**GIVEN MATERIAL**
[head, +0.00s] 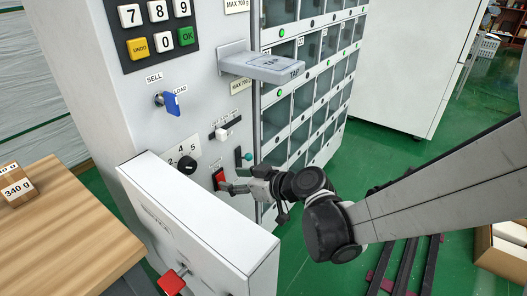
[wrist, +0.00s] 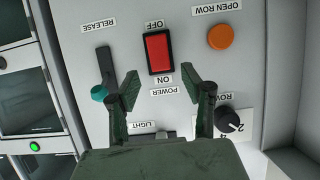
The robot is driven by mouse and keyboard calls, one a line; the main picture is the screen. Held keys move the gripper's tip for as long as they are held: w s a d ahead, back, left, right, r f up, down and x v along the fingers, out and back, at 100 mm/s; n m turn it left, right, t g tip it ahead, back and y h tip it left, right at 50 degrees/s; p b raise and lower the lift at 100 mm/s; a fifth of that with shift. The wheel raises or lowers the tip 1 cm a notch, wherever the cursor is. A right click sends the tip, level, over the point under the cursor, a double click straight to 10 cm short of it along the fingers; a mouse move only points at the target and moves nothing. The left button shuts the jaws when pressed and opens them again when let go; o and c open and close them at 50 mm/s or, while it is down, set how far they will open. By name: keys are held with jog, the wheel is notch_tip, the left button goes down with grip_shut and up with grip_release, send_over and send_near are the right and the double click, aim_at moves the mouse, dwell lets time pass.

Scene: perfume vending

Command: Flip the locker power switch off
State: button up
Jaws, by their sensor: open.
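The power switch is a red rocker in a black frame on the grey panel. In the wrist view the power switch (wrist: 158,53) is upper centre, with OFF lettered above it, and ON and POWER below it, all upside down. In the head view the power switch (head: 219,178) is low on the panel, just left of my fingertips. My gripper (wrist: 161,86) is open and empty, its two fingers spread below the rocker's ON end in the wrist view. In the head view my gripper (head: 229,187) is close to the switch; whether it touches cannot be told.
The release lever (wrist: 99,93), with a teal knob, is beside my left finger in the wrist view. An orange button (wrist: 221,37) and the row dial (wrist: 228,119) lie to the right.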

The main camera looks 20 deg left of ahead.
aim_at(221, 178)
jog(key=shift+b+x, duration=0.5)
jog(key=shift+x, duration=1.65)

**THE PROBLEM**
Copy the data character for character, but drop all pictures from the copy.

**EXERCISE ANSWER**
[head, +0.00s] 
[wrist, +0.00s] 
The robot is driven by mouse and keyboard calls, one a line; the main picture is the screen. Held keys move the gripper's tip for as long as they are held: w s a d ahead, back, left, right, r f up, down and x v along the fingers, out and back, at 100 mm/s; n m turn it left, right, t g tip it ahead, back and y h tip it left, right at 50 degrees/s; p b raise and lower the lift at 100 mm/s; a fifth of that with shift. The wheel raises or lowers the tip 1 cm a notch, wherever the cursor is. A right click sends the tip, level, over the point under the cursor, a double click straight to 10 cm short of it along the fingers; a mouse move only points at the target and moves nothing. The left button shuts the jaws when pressed and opens them again when let go; o and c open and close them at 50 mm/s or, while it is down, set how far they will open. By name: keys are held with jog, the wheel is notch_tip, the left button goes down with grip_shut and up with grip_release, send_over and send_near are the right and the double click, aim_at moves the mouse, dwell lets time pass.

Scene: perfume vending

Command: Flip the locker power switch off
State: button up
Jaws, by their sensor: open.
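The power switch is a red rocker in a black frame on the grey panel. In the wrist view the power switch (wrist: 158,53) is upper centre, with OFF lettered above it, and ON and POWER below it, all upside down. In the head view the power switch (head: 219,178) is low on the panel, just left of my fingertips. My gripper (wrist: 161,86) is open and empty, its two fingers spread below the rocker's ON end in the wrist view. In the head view my gripper (head: 229,187) is close to the switch; whether it touches cannot be told.
The release lever (wrist: 99,93), with a teal knob, is beside my left finger in the wrist view. An orange button (wrist: 221,37) and the row dial (wrist: 228,119) lie to the right.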

The main camera looks 20 deg left of ahead.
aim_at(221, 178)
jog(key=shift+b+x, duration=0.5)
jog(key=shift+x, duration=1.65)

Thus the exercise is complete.